### [Your goal]
Every line of the data must be copied exactly.

* Begin Data excerpt *

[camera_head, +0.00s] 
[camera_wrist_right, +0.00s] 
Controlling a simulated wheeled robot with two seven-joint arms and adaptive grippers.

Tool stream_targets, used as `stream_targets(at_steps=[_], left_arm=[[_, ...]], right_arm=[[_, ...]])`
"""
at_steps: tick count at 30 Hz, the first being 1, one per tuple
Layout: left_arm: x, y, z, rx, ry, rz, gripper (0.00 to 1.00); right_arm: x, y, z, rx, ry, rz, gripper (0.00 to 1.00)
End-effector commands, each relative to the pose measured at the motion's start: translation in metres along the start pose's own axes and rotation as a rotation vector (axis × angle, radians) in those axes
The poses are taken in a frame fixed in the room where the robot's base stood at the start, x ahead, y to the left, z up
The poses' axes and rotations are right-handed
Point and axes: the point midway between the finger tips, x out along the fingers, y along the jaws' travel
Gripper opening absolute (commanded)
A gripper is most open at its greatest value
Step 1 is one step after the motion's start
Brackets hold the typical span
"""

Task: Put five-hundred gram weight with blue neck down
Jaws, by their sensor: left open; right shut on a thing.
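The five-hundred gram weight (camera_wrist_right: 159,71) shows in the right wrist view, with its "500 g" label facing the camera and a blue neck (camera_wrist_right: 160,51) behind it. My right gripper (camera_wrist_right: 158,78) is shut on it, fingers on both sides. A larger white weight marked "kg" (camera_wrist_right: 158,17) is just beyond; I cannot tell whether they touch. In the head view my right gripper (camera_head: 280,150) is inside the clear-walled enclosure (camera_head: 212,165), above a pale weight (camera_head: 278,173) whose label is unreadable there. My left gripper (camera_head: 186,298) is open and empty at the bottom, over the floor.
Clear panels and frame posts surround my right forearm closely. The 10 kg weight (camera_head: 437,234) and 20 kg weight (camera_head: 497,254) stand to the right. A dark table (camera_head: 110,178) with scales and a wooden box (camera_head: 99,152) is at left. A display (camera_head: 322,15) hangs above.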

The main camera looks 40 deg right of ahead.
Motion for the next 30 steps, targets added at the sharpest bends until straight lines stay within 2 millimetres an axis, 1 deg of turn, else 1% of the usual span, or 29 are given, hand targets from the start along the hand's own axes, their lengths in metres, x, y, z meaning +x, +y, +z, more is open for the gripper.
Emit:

* End Data excerpt *

### [The reply]
[camera_head, +0.00s] 
[camera_wrist_right, +0.00s] 
Controlling a simulated wheeled robot with two seven-joint arms and adaptive grippers.

Tool stream_targets, used as `stream_targets(at_steps=[_], left_arm=[[_, ...]], right_arm=[[_, ...]])`
"""
at_steps: tick count at 30 Hz, the first being 1, one per tuple
Layout: left_arm: x, y, z, rx, ry, rz, gripper (0.00 to 1.00); right_arm: x, y, z, rx, ry, rz, gripper (0.00 to 1.00)
End-effector commands, each relative to the pose measured at the motion's start: translation in metres along the start pose's own axes and rotation as a rotation vector (axis × angle, radians) in those axes
The poses are taken in a frame fixed in the room where the robot's base stood at the start, x ahead, y to the left, z up
The poses' axes and rotations are right-handed
Point and axes: the point midway between the finger tips, x out along the fingers, y along the jaws' travel
Gripper opening absolute (commanded)
A gripper is most open at its greatest value
Step 1 is one step after the motion's start
Brackets hold the typical span
"""

Task: Put five-hundred gram weight with blue neck down
Jaws, by their sensor: left open; right shut on a thing.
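The five-hundred gram weight (camera_wrist_right: 159,71) shows in the right wrist view, with its "500 g" label facing the camera and a blue neck (camera_wrist_right: 160,51) behind it. My right gripper (camera_wrist_right: 158,78) is shut on it, fingers on both sides. A larger white weight marked "kg" (camera_wrist_right: 158,17) is just beyond; I cannot tell whether they touch. In the head view my right gripper (camera_head: 280,150) is inside the clear-walled enclosure (camera_head: 212,165), above a pale weight (camera_head: 278,173) whose label is unreadable there. My left gripper (camera_head: 186,298) is open and empty at the bottom, over the floor.
Clear panels and frame posts surround my right forearm closely. The 10 kg weight (camera_head: 437,234) and 20 kg weight (camera_head: 497,254) stand to the right. A dark table (camera_head: 110,178) with scales and a wooden box (camera_head: 99,152) is at left. A display (camera_head: 322,15) hangs above.

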The main camera looks 40 deg right of ahead.
Motion for the next 30 steps, targets added at the sharpest bends until straight lines stay within 2 millimetres an axis, 1 deg of turn, else 1% of the usual span, or 29 are given, hand targets from the start along the hand's own axes, their lengths in metres, x, y, z meaning +x, +y, +z, more is open for the gripper.
Emit:

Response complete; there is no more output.